The preprocessing steps on the example of houses data includes the following:

  • Transformation of the advert type (agency or private) into a boolean value
  • Transformation of the market type (primary or secondary) into a boolean value
  • Label encoding of the weekday and season corresponding to when the offer was posted
  • Calculating time difference between the offer and an arbitrarily chosen timestamp (2023-01-01) to reflect offer’s position on a timeline
  • Label encoding of the house location (country/suburban/city)
  • One hot encoding of province and subregion of the property

For both further preprocessing (feature scaling) and model training, a grid search was applied using the following parameters:

  • StandardScaler(), MinMaxScaler() for feature scaling
  • 400, 500, 600 for n_estimators
  • 70, 80, 90 for max_depth

Additionally, I experimented with feature extraction, however this approach resulted in a decrease in model performance.

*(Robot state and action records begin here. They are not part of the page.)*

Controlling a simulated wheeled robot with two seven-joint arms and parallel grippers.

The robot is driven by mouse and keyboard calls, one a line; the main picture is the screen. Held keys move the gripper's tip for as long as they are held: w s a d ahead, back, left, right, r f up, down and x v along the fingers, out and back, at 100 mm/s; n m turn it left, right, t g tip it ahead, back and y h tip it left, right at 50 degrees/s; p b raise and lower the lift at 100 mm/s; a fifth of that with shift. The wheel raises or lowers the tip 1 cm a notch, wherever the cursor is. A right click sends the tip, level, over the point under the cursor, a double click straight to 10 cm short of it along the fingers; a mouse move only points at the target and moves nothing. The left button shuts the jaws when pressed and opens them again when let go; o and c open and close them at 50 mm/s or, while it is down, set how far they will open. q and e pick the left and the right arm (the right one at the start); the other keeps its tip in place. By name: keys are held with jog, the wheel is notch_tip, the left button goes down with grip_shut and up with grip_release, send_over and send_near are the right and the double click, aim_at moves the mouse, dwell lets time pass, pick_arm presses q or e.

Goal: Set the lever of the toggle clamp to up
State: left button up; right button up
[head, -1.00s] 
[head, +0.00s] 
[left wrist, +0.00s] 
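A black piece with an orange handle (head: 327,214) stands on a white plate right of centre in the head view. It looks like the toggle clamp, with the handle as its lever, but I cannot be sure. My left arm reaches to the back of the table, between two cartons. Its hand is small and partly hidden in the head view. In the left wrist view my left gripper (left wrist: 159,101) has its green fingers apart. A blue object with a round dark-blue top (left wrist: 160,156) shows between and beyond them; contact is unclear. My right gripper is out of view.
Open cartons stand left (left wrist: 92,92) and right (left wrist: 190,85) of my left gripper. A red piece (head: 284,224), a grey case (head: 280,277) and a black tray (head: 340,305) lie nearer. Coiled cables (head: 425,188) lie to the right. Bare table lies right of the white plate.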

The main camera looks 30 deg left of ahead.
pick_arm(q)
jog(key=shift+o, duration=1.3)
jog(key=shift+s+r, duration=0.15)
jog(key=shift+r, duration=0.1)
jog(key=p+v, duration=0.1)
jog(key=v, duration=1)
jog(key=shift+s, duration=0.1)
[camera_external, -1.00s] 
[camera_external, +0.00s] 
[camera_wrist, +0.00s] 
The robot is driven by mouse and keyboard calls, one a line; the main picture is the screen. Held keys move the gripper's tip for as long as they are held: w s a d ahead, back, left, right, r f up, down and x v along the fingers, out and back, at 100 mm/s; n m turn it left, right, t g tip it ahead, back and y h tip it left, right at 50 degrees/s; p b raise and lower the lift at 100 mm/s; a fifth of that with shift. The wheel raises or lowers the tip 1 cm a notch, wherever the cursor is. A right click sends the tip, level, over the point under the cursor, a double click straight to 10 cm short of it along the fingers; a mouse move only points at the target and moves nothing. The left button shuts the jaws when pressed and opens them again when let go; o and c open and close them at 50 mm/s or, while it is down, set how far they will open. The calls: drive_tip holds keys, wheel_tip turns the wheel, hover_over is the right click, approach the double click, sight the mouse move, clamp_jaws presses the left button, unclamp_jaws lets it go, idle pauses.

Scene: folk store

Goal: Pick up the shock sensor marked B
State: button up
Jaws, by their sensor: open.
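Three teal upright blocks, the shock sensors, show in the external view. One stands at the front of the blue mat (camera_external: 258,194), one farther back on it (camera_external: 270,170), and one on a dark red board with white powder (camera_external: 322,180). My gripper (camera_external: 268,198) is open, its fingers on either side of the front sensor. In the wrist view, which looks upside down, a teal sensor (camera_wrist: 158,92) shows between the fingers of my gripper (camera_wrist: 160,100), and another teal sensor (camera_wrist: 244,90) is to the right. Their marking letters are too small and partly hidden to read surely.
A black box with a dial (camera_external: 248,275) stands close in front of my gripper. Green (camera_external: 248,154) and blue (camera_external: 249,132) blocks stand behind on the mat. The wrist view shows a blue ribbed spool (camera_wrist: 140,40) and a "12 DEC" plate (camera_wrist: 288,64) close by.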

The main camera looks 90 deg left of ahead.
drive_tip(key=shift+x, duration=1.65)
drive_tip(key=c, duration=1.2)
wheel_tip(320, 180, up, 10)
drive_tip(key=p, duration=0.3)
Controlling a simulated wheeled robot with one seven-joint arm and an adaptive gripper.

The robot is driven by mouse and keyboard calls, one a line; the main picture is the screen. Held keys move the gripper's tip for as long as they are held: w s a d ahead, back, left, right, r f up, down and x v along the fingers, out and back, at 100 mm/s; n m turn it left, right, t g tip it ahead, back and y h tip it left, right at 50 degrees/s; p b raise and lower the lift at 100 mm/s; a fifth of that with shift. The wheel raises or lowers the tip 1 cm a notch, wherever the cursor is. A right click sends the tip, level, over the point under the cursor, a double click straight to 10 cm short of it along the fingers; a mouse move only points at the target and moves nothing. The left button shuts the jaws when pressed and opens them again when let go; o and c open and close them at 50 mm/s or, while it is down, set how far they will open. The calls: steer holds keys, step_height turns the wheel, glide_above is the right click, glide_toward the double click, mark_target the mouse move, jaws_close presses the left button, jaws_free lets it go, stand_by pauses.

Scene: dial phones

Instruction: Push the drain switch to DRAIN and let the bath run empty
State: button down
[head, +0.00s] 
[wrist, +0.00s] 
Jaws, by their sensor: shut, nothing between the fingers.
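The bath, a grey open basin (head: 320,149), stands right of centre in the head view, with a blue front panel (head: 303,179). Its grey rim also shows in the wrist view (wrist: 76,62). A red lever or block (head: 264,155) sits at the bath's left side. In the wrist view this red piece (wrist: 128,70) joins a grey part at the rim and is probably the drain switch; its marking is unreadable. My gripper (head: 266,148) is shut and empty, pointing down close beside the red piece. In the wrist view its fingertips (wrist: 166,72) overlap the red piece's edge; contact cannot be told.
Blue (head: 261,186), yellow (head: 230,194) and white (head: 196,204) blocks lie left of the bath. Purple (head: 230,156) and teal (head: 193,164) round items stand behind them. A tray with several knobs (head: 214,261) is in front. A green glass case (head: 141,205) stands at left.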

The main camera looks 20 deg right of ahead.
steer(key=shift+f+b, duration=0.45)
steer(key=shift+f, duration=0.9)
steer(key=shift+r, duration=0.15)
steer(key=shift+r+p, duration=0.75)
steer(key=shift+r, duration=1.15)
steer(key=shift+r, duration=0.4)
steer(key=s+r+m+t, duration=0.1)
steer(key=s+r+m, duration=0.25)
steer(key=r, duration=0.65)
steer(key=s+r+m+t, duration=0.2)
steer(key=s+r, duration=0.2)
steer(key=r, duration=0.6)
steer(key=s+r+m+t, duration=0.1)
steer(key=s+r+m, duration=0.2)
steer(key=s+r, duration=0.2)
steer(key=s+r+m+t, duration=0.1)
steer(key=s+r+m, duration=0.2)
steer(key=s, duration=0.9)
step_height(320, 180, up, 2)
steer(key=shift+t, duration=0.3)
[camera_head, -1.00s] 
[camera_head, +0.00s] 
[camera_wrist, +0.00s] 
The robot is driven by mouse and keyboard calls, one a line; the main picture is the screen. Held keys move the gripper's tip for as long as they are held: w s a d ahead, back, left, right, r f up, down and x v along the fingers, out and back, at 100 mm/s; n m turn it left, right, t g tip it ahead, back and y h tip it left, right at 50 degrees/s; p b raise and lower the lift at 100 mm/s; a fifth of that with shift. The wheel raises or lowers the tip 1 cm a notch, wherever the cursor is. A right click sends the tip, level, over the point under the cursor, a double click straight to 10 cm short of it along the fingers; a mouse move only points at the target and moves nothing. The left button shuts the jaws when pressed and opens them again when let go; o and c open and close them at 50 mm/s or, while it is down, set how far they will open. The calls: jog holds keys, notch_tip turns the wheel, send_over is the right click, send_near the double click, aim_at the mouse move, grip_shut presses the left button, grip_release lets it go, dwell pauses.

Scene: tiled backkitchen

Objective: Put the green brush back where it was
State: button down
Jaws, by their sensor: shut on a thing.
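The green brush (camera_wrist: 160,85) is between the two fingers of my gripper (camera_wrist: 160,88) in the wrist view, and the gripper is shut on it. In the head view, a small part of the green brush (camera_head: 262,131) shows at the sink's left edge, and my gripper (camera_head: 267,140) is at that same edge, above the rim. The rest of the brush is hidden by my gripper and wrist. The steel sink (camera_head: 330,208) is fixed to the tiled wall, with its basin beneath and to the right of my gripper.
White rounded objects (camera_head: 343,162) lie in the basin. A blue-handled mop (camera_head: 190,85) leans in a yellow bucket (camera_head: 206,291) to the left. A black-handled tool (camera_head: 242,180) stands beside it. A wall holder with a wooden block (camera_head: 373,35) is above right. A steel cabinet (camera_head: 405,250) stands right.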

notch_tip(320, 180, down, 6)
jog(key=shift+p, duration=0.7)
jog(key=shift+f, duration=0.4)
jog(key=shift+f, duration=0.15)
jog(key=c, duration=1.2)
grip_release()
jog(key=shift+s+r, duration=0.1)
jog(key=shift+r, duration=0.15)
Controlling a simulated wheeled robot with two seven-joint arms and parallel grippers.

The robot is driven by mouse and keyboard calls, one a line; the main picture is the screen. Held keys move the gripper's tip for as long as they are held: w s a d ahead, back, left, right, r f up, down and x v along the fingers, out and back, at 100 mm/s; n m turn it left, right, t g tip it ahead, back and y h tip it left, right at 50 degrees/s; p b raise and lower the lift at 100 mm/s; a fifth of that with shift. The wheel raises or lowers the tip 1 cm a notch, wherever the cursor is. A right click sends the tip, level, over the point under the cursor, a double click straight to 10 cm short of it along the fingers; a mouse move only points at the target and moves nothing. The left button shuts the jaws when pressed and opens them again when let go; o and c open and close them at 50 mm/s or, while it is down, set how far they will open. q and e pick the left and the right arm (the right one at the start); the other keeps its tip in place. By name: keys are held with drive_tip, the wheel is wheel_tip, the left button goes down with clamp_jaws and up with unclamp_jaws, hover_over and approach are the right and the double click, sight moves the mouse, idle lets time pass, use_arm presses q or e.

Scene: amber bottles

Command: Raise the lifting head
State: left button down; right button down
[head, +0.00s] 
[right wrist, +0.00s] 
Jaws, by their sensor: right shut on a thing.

The final pipeline, configured for optimal performance in terms of mean absolute error (with a use of cross validation), includes the following elements:

model

Metrics calculated for the whole houses dataset:

Mean absolute error [PLN]: 165599.68

Mean absolute percentage error [%]: 25.7

The model’s performance is far from perfect, as it is influenced by various factors including the subjective nature of house evaluations. It effectively handles key aspects like location and size, but the diversity in interior details of houses presents a challenge. Additionally, the model doesn’t utilize all property features, which further impacts its accuracy. This current version is an initial step in exploring the possibilities of price modeling, with potential for future enhancements. Its primary goal is to estimate market value, rather than to establish a universal formula for price evaluation.

API for the model

The API utilizes pickled models stored on Google Cloud Storage. It supports two types of get endpoints for each property type:

  • estimate_price_from_json
  • estimate_price_otodom_offer

You can find the code in the linked repository. The API is not hosted due to big memory usage caused by loading serialized models.